DATA ENTRIES:
—————

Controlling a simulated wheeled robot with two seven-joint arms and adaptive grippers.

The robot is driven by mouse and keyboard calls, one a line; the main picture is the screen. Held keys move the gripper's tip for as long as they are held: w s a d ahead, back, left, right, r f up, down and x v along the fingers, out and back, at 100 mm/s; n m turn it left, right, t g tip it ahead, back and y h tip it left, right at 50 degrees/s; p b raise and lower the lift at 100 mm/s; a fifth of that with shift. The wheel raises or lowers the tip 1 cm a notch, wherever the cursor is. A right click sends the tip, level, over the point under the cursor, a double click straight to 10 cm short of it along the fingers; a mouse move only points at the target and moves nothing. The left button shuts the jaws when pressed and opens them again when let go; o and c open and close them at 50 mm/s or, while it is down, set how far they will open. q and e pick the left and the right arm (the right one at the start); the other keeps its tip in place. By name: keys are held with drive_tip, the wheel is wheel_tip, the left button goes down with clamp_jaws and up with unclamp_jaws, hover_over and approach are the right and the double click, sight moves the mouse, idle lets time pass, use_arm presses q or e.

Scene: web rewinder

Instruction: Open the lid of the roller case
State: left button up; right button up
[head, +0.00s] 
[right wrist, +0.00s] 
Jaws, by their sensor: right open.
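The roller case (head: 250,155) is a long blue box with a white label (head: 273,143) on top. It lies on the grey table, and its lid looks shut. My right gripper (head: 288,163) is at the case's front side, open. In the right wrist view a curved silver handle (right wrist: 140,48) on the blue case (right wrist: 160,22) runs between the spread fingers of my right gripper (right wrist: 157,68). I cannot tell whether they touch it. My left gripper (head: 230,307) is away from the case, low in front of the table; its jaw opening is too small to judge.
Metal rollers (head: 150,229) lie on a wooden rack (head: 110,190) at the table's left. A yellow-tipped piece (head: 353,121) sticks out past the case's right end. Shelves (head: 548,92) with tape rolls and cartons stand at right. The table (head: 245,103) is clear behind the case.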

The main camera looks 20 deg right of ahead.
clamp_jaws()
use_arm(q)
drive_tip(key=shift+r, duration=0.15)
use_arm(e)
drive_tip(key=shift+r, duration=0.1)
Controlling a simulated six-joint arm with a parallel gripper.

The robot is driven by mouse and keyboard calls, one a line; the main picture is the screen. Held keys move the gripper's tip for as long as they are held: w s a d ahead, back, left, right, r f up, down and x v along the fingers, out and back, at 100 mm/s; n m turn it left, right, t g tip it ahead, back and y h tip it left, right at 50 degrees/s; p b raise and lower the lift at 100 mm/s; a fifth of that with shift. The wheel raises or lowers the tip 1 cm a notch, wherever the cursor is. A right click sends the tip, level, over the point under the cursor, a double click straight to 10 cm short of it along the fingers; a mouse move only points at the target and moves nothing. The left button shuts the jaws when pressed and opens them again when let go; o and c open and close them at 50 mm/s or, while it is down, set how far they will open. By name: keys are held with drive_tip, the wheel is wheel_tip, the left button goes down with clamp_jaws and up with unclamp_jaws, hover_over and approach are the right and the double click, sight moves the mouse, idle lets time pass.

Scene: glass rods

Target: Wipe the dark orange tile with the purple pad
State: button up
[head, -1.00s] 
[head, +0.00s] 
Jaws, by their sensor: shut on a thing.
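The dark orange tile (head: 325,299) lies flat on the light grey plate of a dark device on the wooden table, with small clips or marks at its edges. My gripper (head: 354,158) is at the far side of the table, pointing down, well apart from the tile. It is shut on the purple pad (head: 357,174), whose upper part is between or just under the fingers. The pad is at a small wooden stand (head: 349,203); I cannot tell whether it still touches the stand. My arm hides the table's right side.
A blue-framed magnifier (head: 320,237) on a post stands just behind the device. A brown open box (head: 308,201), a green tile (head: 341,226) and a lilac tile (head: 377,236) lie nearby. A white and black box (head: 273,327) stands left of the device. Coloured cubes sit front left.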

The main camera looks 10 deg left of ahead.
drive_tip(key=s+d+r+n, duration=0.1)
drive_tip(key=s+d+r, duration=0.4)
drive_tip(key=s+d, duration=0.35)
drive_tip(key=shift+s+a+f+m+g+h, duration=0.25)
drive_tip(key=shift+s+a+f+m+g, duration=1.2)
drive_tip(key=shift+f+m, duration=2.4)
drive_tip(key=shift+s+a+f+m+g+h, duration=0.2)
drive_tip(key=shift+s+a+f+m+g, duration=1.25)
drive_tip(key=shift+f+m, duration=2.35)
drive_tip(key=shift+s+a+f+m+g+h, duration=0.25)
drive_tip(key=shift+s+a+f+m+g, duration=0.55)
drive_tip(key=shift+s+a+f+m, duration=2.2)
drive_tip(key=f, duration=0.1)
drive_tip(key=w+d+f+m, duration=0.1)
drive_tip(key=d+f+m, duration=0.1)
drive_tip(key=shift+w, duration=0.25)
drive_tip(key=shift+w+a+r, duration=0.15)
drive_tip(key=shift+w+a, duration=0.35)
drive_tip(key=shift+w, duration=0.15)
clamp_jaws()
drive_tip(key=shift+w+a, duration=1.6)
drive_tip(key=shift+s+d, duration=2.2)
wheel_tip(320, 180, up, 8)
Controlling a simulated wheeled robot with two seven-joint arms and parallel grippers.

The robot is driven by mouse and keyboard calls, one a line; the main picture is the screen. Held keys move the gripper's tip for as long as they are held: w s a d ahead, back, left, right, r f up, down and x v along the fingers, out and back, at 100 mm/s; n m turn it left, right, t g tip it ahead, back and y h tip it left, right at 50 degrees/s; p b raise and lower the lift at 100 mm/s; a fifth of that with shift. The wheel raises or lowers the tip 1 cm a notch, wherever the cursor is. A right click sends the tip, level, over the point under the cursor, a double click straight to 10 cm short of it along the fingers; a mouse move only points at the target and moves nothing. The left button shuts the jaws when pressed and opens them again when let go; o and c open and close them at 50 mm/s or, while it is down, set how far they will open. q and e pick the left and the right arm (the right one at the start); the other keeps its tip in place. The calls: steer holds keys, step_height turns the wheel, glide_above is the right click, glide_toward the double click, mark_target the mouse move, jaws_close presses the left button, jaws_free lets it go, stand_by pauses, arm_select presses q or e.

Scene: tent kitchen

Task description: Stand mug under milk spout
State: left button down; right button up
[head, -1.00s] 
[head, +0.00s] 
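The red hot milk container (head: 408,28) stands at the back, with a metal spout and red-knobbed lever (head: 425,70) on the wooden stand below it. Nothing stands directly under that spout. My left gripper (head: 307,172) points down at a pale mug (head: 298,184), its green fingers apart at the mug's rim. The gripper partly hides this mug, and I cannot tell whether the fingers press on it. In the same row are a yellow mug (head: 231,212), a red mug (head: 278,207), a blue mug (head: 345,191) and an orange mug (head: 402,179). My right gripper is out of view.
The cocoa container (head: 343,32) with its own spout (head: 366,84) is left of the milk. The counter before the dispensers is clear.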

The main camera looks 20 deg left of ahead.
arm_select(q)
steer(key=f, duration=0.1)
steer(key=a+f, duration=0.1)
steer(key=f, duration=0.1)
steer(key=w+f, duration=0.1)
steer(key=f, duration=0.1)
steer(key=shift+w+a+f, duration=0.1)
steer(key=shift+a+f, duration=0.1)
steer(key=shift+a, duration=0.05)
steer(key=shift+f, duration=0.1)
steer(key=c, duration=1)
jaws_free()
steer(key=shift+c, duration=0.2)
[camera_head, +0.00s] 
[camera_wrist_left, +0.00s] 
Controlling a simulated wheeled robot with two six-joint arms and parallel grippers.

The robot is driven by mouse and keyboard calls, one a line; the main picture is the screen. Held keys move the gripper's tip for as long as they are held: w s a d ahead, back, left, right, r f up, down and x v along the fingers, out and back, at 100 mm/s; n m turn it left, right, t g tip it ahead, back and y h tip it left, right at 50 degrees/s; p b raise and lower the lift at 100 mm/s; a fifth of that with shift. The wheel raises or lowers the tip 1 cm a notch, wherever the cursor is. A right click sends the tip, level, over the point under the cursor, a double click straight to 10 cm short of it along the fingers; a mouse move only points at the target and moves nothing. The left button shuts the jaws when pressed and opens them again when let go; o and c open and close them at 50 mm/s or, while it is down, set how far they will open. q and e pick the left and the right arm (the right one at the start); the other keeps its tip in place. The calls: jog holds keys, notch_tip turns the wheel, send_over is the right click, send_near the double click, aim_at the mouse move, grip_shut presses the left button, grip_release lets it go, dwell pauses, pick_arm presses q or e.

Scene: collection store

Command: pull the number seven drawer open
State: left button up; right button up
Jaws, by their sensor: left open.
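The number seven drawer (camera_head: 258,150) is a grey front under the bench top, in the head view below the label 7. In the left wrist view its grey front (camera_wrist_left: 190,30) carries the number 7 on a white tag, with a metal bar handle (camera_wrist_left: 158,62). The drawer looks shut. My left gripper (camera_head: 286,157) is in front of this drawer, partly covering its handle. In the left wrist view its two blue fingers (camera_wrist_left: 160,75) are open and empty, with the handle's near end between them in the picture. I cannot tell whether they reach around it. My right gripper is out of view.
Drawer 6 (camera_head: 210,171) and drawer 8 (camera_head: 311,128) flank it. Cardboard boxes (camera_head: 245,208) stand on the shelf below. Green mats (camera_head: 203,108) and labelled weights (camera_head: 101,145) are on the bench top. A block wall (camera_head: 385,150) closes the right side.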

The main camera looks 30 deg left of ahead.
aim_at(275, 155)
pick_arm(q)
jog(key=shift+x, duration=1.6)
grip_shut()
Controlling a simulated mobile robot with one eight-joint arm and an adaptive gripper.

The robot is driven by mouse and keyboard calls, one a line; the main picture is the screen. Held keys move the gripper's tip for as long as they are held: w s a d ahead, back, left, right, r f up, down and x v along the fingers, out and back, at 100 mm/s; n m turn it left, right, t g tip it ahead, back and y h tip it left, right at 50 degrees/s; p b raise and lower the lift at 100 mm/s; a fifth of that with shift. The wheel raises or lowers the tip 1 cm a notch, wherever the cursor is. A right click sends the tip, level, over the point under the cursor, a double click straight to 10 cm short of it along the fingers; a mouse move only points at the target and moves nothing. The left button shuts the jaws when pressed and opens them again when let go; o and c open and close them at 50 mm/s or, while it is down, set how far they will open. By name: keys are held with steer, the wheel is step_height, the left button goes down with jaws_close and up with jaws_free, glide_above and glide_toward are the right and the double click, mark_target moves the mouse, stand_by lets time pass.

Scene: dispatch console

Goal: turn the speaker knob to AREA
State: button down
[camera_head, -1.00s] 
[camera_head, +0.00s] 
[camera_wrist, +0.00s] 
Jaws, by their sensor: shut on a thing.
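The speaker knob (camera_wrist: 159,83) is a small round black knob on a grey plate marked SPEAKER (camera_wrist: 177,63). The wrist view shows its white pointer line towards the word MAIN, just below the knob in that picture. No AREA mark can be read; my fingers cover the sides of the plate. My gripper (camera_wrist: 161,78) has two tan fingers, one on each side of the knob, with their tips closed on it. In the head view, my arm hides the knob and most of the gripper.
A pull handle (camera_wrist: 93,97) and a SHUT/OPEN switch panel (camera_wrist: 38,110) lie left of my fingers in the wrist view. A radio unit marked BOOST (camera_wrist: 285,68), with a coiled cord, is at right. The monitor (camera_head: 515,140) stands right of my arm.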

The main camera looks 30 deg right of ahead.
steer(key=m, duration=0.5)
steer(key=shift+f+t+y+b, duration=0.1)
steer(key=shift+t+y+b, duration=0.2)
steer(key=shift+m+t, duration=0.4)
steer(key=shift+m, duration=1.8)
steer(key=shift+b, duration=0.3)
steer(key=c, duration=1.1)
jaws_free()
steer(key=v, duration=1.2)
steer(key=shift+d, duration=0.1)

—————

EXERCISE DETAILS:
Lines holding the word "simulated" in the entries above are the ones to pull out. Copy them all.

SOLUTION TO THE PROBLEM:
Controlling a simulated wheeled robot with two seven-joint arms and adaptive grippers.
Controlling a simulated six-joint arm with a parallel gripper.
Controlling a simulated wheeled robot with two seven-joint arms and parallel grippers.
Controlling a simulated wheeled robot with two six-joint arms and parallel grippers.
Controlling a simulated mobile robot with one eight-joint arm and an adaptive gripper.

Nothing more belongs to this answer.